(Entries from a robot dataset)

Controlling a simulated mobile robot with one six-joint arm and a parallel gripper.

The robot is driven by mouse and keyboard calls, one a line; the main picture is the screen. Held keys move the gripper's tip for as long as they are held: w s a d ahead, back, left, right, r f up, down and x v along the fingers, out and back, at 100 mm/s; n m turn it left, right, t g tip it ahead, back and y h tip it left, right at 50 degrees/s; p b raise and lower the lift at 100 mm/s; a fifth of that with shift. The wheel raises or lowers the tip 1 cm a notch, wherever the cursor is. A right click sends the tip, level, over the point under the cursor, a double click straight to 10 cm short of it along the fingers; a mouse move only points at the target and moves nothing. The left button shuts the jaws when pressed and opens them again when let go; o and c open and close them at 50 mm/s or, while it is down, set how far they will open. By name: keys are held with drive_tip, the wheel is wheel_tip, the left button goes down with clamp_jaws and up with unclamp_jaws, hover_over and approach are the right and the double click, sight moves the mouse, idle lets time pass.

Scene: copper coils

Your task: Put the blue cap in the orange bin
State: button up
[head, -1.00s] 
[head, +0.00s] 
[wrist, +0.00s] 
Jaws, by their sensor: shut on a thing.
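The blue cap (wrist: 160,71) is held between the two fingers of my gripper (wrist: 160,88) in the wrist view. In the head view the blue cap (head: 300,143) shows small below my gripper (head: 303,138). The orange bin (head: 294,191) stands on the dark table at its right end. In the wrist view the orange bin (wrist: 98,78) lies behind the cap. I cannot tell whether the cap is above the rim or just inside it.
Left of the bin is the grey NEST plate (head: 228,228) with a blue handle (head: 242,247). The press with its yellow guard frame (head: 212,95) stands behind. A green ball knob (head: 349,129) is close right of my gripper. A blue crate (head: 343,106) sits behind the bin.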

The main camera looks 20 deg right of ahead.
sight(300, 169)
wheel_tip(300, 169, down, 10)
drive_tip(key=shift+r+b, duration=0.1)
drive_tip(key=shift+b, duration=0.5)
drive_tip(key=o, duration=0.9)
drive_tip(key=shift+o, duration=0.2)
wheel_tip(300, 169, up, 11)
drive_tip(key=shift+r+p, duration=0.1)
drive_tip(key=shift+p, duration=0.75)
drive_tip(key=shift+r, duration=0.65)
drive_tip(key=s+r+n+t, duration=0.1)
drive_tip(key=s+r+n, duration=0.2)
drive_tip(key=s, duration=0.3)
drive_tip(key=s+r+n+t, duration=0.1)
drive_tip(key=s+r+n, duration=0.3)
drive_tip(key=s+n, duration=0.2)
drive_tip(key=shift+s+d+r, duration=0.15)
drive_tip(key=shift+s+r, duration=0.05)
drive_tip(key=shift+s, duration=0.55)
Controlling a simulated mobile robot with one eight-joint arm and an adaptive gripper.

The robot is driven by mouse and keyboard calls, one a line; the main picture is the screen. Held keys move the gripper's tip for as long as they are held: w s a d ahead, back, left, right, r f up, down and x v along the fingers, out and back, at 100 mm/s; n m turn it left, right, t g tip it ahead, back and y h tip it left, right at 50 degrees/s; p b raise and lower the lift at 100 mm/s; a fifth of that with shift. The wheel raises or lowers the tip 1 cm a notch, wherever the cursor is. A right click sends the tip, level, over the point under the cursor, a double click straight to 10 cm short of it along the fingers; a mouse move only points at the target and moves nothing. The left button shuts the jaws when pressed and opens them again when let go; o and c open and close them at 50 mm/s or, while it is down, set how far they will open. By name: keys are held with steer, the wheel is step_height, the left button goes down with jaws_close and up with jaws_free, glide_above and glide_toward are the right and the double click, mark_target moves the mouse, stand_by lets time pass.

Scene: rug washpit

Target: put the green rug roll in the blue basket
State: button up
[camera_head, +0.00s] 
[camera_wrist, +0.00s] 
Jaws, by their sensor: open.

What you will do
Retype all of the material, keeping each line exact.

Result
Controlling a simulated mobile robot with one six-joint arm and a parallel gripper.

The robot is driven by mouse and keyboard calls, one a line; the main picture is the screen. Held keys move the gripper's tip for as long as they are held: w s a d ahead, back, left, right, r f up, down and x v along the fingers, out and back, at 100 mm/s; n m turn it left, right, t g tip it ahead, back and y h tip it left, right at 50 degrees/s; p b raise and lower the lift at 100 mm/s; a fifth of that with shift. The wheel raises or lowers the tip 1 cm a notch, wherever the cursor is. A right click sends the tip, level, over the point under the cursor, a double click straight to 10 cm short of it along the fingers; a mouse move only points at the target and moves nothing. The left button shuts the jaws when pressed and opens them again when let go; o and c open and close them at 50 mm/s or, while it is down, set how far they will open. By name: keys are held with drive_tip, the wheel is wheel_tip, the left button goes down with clamp_jaws and up with unclamp_jaws, hover_over and approach are the right and the double click, sight moves the mouse, idle lets time pass.

Scene: copper coils

Your task: Put the blue cap in the orange bin
State: button up
[head, -1.00s] 
[head, +0.00s] 
[wrist, +0.00s] 
Jaws, by their sensor: shut on a thing.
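The blue cap (wrist: 160,71) is held between the two fingers of my gripper (wrist: 160,88) in the wrist view. In the head view the blue cap (head: 300,143) shows small below my gripper (head: 303,138). The orange bin (head: 294,191) stands on the dark table at its right end. In the wrist view the orange bin (wrist: 98,78) lies behind the cap. I cannot tell whether the cap is above the rim or just inside it.
Left of the bin is the grey NEST plate (head: 228,228) with a blue handle (head: 242,247). The press with its yellow guard frame (head: 212,95) stands behind. A green ball knob (head: 349,129) is close right of my gripper. A blue crate (head: 343,106) sits behind the bin.

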The main camera looks 20 deg right of ahead.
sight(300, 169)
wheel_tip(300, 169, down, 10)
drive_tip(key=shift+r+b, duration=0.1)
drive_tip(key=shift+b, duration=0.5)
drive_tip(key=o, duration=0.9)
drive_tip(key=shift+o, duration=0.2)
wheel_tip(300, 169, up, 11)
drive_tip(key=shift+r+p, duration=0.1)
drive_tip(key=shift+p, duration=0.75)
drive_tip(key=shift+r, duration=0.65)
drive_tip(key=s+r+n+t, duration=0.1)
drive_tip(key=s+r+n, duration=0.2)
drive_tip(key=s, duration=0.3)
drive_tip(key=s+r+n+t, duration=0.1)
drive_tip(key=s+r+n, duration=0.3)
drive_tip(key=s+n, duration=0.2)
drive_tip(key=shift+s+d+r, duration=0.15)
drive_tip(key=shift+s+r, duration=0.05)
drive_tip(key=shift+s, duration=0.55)
Controlling a simulated mobile robot with one eight-joint arm and an adaptive gripper.

The robot is driven by mouse and keyboard calls, one a line; the main picture is the screen. Held keys move the gripper's tip for as long as they are held: w s a d ahead, back, left, right, r f up, down and x v along the fingers, out and back, at 100 mm/s; n m turn it left, right, t g tip it ahead, back and y h tip it left, right at 50 degrees/s; p b raise and lower the lift at 100 mm/s; a fifth of that with shift. The wheel raises or lowers the tip 1 cm a notch, wherever the cursor is. A right click sends the tip, level, over the point under the cursor, a double click straight to 10 cm short of it along the fingers; a mouse move only points at the target and moves nothing. The left button shuts the jaws when pressed and opens them again when let go; o and c open and close them at 50 mm/s or, while it is down, set how far they will open. By name: keys are held with steer, the wheel is step_height, the left button goes down with jaws_close and up with jaws_free, glide_above and glide_toward are the right and the double click, mark_target moves the mouse, stand_by lets time pass.

Scene: rug washpit

Target: put the green rug roll in the blue basket
State: button up
[camera_head, +0.00s] 
[camera_wrist, +0.00s] 
Jaws, by their sensor: open.

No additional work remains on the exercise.